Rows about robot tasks

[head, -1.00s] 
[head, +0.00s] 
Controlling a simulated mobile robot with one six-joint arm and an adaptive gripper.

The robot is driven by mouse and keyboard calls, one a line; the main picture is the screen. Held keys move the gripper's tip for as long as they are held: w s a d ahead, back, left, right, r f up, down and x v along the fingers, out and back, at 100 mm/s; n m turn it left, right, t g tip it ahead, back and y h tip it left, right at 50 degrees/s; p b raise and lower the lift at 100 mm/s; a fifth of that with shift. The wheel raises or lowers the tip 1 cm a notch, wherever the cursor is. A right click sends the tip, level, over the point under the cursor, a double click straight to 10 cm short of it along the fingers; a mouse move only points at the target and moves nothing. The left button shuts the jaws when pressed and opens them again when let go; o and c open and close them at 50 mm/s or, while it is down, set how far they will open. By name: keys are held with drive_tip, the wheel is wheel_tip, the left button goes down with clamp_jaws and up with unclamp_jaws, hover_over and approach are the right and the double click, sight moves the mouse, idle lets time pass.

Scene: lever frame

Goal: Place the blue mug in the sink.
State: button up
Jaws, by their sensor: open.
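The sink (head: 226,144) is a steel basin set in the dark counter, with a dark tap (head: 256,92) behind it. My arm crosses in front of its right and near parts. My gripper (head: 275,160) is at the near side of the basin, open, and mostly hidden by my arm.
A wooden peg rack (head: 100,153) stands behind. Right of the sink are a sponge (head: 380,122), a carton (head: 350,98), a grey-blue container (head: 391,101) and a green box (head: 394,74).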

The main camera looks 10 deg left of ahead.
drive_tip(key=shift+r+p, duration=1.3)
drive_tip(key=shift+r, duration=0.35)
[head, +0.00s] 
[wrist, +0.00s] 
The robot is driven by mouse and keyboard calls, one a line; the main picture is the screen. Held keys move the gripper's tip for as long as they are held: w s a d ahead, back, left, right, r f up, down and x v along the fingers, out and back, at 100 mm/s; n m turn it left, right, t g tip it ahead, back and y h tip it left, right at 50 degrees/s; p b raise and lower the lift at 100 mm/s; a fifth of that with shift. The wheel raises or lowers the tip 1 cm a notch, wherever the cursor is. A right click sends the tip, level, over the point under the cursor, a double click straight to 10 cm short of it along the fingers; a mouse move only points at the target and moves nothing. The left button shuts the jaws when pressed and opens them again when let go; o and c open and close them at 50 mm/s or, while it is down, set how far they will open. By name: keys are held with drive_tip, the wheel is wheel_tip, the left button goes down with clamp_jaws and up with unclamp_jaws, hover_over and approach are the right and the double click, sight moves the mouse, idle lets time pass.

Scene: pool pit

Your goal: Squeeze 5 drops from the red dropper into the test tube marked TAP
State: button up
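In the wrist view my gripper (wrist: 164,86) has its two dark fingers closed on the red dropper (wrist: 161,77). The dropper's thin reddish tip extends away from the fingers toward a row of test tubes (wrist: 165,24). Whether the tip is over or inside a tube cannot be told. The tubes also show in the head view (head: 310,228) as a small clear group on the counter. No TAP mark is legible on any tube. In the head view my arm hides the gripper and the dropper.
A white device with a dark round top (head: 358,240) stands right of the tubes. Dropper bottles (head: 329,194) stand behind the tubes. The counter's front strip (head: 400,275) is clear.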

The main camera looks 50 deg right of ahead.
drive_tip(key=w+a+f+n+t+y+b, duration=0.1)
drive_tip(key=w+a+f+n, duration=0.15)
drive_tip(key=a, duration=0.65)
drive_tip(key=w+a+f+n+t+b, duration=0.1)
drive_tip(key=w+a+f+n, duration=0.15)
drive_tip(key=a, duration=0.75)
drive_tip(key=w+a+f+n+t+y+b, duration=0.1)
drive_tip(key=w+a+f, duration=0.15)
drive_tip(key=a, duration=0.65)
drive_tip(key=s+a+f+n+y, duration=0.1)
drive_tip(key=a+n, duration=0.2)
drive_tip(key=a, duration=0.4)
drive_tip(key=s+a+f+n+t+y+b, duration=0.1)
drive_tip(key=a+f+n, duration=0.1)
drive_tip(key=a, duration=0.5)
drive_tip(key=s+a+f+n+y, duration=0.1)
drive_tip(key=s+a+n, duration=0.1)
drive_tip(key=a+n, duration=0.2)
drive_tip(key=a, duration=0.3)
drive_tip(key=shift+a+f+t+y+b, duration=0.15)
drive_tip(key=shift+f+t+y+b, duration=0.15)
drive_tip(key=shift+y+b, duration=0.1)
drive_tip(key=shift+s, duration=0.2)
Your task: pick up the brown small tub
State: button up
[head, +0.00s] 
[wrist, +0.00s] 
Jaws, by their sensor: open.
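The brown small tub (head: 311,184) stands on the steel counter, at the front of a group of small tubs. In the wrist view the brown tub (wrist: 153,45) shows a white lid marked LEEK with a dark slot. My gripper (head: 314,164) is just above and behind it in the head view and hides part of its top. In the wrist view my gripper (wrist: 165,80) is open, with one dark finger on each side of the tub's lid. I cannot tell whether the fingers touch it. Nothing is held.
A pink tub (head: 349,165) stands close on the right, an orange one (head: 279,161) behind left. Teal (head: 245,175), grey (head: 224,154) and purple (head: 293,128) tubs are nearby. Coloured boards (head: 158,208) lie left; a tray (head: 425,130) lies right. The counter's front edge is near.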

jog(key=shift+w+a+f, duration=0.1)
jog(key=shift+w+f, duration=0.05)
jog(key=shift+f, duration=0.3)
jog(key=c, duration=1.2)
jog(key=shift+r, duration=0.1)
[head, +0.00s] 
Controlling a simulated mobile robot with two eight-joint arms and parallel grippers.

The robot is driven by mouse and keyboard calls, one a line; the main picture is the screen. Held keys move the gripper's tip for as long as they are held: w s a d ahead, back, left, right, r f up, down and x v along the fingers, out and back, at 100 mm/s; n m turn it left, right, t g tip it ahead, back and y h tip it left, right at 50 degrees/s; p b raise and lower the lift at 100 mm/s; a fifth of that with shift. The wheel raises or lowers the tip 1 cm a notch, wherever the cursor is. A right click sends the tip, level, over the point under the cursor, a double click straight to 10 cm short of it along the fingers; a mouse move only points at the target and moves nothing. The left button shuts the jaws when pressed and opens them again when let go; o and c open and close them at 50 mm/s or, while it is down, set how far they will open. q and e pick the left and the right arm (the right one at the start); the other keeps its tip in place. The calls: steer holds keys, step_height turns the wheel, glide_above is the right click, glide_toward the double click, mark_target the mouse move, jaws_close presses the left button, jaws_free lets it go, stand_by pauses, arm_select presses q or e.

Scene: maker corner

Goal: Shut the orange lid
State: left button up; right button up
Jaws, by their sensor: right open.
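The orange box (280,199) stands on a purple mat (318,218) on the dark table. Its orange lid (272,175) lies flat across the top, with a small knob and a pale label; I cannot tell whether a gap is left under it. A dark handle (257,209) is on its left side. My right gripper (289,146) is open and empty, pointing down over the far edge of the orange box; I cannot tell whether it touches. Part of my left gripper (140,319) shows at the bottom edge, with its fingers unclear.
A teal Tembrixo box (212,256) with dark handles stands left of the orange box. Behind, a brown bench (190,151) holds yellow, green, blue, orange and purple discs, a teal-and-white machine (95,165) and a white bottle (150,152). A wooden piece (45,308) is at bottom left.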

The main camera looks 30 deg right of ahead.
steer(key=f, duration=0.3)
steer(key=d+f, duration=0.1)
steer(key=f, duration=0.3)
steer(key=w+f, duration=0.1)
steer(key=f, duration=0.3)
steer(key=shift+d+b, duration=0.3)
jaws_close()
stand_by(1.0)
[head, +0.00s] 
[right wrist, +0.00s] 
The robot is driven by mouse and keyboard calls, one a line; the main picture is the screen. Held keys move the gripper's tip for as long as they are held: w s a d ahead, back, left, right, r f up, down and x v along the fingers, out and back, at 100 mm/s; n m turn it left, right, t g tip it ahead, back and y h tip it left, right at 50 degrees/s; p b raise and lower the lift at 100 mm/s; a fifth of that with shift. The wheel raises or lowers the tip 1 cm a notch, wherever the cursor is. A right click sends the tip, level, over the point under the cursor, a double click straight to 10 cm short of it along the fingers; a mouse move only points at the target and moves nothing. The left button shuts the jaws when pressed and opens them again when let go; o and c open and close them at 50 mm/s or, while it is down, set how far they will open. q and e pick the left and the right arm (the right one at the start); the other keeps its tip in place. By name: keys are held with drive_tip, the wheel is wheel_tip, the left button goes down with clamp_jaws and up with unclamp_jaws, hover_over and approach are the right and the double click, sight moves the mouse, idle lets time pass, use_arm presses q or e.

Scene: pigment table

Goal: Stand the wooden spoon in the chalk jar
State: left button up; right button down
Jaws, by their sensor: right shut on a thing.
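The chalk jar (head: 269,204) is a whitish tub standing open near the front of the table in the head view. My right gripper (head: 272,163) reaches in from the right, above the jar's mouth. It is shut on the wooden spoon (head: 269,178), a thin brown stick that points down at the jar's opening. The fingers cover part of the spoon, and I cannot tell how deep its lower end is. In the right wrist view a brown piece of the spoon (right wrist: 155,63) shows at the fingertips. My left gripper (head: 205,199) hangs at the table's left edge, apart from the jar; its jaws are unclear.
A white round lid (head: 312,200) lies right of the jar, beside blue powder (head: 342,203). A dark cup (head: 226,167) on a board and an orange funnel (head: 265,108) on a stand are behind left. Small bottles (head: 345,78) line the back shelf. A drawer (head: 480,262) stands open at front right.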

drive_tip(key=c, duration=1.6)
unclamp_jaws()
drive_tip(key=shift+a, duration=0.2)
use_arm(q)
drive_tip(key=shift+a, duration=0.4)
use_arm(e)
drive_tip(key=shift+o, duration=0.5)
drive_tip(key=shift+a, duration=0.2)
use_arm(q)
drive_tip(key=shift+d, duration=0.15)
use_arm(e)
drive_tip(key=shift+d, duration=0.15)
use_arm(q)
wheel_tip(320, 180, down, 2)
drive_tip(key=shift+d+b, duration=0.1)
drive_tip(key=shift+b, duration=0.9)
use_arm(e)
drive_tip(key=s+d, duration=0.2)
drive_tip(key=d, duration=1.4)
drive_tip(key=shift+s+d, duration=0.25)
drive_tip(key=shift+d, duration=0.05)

◆ WHAT THE TASK REQUIRES
Tally every line of the listing that holds the string "Controlling", then give the number by itself.

◆ WRITTEN REPLY
2